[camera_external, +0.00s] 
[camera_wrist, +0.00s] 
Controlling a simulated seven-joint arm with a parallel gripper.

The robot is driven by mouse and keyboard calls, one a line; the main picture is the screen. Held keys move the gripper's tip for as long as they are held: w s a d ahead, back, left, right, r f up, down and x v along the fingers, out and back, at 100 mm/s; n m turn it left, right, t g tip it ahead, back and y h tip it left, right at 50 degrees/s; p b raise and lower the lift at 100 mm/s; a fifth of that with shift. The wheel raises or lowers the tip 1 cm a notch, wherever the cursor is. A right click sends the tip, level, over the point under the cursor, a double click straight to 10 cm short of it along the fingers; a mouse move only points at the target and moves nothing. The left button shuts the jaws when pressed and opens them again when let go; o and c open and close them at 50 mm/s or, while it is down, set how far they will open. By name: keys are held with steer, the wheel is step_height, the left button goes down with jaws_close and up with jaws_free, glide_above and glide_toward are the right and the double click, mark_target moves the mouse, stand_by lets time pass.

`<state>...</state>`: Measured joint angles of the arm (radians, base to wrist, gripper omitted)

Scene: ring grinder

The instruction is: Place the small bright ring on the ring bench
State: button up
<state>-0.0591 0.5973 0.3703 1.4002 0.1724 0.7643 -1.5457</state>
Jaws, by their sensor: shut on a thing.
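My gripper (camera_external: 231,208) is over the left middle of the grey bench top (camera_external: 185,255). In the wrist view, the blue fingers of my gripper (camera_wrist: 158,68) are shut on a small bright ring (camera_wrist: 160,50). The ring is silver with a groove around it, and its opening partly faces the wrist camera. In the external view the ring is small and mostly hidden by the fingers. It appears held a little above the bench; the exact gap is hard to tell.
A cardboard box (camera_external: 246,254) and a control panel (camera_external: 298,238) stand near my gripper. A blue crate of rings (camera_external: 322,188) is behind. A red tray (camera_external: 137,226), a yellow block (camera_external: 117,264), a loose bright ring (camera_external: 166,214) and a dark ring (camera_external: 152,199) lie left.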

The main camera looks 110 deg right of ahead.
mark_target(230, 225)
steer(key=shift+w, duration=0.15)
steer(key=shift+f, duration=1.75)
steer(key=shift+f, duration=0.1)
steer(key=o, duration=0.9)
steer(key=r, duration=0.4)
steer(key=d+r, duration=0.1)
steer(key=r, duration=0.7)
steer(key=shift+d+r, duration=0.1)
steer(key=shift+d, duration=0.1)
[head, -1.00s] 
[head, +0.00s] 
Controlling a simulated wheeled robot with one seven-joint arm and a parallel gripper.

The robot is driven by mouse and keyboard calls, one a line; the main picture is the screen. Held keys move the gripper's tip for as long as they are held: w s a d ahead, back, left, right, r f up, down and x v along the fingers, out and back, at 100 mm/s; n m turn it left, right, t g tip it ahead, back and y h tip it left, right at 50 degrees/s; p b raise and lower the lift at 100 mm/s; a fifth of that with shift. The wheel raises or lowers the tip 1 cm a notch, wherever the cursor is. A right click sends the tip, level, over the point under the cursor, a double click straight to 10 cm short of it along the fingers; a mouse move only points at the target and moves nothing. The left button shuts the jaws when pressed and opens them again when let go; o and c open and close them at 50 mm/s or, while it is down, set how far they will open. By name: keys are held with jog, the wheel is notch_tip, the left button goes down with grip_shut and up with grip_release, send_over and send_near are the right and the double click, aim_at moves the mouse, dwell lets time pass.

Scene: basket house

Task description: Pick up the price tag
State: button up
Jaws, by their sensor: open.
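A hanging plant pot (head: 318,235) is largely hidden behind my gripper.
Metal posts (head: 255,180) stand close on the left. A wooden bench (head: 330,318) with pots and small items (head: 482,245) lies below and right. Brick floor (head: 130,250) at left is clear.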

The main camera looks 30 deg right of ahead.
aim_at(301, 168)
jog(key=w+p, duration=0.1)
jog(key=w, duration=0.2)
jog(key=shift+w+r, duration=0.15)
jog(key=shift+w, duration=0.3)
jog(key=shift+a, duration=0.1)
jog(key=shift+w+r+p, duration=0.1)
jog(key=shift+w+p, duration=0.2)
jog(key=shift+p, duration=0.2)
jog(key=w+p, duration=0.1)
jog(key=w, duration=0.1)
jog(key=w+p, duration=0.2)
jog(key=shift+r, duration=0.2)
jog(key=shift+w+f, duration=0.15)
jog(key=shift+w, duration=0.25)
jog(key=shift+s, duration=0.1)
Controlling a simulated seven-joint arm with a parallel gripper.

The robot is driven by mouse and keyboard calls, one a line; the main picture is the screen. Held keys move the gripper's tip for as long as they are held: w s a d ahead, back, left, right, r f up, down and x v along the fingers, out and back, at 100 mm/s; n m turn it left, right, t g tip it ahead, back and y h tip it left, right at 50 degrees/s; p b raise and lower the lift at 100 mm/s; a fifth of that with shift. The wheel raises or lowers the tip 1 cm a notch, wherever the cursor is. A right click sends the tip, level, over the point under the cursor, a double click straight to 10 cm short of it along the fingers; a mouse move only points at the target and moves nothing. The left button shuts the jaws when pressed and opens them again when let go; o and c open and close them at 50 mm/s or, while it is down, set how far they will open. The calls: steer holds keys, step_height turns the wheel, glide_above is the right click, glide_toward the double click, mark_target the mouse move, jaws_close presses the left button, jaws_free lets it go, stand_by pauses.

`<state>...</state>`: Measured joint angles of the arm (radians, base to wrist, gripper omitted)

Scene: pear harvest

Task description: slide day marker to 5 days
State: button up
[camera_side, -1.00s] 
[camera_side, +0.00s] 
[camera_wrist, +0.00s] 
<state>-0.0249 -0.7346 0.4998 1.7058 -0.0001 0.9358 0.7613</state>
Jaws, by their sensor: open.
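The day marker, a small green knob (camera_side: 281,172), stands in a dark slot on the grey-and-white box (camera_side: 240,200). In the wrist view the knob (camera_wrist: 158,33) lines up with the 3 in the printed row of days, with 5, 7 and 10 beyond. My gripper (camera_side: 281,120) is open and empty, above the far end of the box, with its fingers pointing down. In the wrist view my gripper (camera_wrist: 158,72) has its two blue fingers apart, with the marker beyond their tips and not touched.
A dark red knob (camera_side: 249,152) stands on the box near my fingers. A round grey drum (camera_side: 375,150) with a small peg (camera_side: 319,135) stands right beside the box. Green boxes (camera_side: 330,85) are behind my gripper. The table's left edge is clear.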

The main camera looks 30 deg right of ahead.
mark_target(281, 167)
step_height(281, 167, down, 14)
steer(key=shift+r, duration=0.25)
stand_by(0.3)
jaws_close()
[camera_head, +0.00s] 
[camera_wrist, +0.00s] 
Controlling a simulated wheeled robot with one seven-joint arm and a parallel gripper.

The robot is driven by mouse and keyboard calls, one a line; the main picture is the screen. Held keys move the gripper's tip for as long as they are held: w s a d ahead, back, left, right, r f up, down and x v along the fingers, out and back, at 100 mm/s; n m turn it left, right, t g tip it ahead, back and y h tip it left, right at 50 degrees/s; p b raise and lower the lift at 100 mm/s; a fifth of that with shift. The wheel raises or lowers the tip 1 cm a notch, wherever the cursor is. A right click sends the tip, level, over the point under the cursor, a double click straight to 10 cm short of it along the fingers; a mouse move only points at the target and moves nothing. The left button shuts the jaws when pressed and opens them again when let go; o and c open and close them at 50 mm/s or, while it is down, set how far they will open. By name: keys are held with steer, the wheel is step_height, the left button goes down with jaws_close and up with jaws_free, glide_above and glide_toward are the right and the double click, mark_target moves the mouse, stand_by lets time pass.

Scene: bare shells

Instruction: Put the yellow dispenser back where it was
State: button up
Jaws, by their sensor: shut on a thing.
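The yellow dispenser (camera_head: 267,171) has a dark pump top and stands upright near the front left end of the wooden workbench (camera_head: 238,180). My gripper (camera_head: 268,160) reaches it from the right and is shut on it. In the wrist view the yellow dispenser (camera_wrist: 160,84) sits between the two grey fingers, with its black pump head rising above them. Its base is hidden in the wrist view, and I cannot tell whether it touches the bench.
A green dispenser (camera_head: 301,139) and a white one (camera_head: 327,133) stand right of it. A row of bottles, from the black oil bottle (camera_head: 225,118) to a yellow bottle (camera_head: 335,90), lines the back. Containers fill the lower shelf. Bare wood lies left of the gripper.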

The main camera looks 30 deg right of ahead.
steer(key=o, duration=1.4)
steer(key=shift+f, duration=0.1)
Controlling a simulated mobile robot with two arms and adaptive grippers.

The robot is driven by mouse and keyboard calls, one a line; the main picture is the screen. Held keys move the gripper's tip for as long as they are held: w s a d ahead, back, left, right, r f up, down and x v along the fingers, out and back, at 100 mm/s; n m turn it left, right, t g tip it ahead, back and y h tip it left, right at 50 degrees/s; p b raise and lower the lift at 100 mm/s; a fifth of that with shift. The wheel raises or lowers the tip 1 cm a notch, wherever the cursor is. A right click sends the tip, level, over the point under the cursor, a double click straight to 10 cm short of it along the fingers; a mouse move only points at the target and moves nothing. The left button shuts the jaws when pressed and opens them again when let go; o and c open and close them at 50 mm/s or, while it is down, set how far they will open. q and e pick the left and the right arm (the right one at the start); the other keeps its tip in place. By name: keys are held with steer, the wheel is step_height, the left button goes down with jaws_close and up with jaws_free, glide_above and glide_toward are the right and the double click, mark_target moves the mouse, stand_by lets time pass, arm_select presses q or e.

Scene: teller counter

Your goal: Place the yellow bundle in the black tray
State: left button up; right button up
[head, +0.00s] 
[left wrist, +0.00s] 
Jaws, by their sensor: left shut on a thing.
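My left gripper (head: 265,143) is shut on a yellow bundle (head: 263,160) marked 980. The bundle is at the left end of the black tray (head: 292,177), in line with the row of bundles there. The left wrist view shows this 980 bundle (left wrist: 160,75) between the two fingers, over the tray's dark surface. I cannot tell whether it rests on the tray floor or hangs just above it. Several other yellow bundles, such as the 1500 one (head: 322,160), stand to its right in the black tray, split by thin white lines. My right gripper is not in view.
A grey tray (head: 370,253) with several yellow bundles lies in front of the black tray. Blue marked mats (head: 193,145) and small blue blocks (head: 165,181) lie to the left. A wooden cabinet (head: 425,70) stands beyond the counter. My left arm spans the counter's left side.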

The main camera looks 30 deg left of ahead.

**TASK INSTRUCTIONS:** Extract from the data every line where "Scene" shows up.

**WRITTEN RESPONSE:**
Scene: ring grinder
Scene: basket house
Scene: pear harvest
Scene: bare shells
Scene: teller counter

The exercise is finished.